(begin)
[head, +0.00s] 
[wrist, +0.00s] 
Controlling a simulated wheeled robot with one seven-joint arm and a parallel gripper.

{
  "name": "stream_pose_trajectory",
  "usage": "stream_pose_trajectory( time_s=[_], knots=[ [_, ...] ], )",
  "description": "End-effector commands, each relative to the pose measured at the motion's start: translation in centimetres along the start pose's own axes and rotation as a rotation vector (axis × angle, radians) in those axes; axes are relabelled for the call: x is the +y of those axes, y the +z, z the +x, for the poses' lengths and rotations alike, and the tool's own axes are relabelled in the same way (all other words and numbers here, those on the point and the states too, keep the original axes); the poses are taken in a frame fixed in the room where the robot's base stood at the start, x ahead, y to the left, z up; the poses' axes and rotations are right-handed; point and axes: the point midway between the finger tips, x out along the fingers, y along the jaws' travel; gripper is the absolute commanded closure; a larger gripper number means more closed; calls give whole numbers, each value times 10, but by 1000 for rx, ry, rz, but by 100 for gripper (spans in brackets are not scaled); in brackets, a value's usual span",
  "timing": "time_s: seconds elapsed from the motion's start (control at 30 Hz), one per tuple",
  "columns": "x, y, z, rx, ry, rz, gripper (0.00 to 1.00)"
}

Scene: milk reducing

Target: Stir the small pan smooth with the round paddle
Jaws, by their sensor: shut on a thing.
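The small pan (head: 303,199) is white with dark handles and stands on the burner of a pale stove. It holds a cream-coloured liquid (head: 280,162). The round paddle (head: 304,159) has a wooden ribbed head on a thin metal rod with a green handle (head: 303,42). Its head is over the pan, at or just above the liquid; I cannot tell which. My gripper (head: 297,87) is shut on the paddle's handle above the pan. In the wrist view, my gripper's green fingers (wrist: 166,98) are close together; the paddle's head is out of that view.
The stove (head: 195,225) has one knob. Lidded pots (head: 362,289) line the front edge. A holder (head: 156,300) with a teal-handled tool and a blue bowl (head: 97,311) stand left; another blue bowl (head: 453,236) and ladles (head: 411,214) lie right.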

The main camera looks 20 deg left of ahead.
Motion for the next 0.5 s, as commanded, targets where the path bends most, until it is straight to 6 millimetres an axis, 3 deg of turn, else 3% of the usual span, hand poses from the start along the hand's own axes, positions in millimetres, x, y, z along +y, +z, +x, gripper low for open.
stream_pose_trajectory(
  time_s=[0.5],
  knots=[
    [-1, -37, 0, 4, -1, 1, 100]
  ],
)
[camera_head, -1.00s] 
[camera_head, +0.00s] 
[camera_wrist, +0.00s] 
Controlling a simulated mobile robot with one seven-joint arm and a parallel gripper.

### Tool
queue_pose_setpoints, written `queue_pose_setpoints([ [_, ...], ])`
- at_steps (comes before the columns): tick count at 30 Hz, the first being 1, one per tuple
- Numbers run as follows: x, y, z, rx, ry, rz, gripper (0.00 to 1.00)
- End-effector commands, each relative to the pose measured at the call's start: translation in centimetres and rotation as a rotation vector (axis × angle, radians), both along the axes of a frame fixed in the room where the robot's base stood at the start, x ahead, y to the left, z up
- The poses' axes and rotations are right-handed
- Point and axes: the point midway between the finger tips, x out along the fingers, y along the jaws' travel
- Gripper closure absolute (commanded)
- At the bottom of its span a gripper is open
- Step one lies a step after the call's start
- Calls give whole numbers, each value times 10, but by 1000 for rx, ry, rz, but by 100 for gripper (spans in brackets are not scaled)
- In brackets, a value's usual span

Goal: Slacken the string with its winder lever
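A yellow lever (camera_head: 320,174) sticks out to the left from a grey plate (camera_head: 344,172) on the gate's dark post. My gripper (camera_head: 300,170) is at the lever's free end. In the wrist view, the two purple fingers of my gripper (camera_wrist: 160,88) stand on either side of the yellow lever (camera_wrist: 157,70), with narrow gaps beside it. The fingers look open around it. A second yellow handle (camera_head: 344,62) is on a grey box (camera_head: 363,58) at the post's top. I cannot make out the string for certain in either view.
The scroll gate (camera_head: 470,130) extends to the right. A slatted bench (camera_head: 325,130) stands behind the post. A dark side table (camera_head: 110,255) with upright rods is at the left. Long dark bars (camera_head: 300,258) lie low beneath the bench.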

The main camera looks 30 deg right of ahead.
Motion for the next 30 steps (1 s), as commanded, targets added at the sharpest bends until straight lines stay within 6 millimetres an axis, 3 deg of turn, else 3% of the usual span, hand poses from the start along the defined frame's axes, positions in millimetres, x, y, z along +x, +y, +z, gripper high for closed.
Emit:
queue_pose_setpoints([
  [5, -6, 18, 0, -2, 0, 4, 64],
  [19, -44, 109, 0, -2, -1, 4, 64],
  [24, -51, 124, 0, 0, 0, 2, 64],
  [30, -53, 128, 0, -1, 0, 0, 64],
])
(end)
- [Given task]:
Give back exactly the material above from its opening line to the line bearing "knots=[ [_, ...]".

- [Full output]:
[head, +0.00s] 
[wrist, +0.00s] 
Controlling a simulated wheeled robot with one seven-joint arm and a parallel gripper.

{
  "name": "stream_pose_trajectory",
  "usage": "stream_pose_trajectory( time_s=[_], knots=[ [_, ...] ], )",

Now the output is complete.